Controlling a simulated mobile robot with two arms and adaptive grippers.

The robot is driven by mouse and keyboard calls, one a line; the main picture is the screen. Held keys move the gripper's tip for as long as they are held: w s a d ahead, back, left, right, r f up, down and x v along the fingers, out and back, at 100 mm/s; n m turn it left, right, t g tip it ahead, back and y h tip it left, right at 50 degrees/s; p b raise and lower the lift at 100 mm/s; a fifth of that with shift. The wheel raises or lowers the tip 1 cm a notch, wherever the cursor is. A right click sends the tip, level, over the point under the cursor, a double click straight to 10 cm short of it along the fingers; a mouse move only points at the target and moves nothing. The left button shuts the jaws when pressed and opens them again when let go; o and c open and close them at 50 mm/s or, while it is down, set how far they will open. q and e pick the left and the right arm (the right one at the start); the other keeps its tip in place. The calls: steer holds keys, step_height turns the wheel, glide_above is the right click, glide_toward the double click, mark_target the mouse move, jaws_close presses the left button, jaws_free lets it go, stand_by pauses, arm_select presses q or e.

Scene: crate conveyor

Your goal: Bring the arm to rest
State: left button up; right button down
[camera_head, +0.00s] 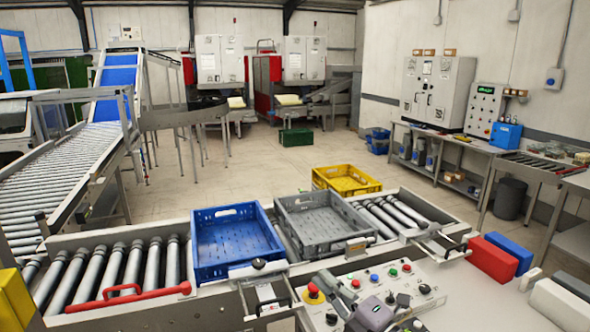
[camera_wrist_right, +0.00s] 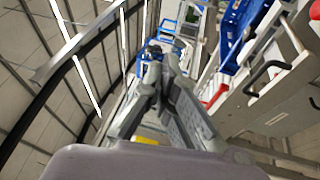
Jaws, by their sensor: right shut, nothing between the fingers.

=== GIVEN EXERCISE ===
Give back the whole listing as it stands, minus its pictures.

=== TASK RESPONSE ===
Controlling a simulated mobile robot with two arms and adaptive grippers.

The robot is driven by mouse and keyboard calls, one a line; the main picture is the screen. Held keys move the gripper's tip for as long as they are held: w s a d ahead, back, left, right, r f up, down and x v along the fingers, out and back, at 100 mm/s; n m turn it left, right, t g tip it ahead, back and y h tip it left, right at 50 degrees/s; p b raise and lower the lift at 100 mm/s; a fifth of that with shift. The wheel raises or lowers the tip 1 cm a notch, wherever the cursor is. A right click sends the tip, level, over the point under the cursor, a double click straight to 10 cm short of it along the fingers; a mouse move only points at the target and moves nothing. The left button shuts the jaws when pressed and opens them again when let go; o and c open and close them at 50 mm/s or, while it is down, set how far they will open. q and e pick the left and the right arm (the right one at the start); the other keeps its tip in place. The calls: steer holds keys, step_height turns the wheel, glide_above is the right click, glide_toward the double click, mark_target the mouse move, jaws_close presses the left button, jaws_free lets it go, stand_by pauses, arm_select presses q or e.

Scene: crate conveyor

Your goal: Bring the arm to rest
State: left button up; right button down
[camera_head, +0.00s] 
[camera_wrist_right, +0.00s] 
Jaws, by their sensor: right shut, nothing between the fingers.

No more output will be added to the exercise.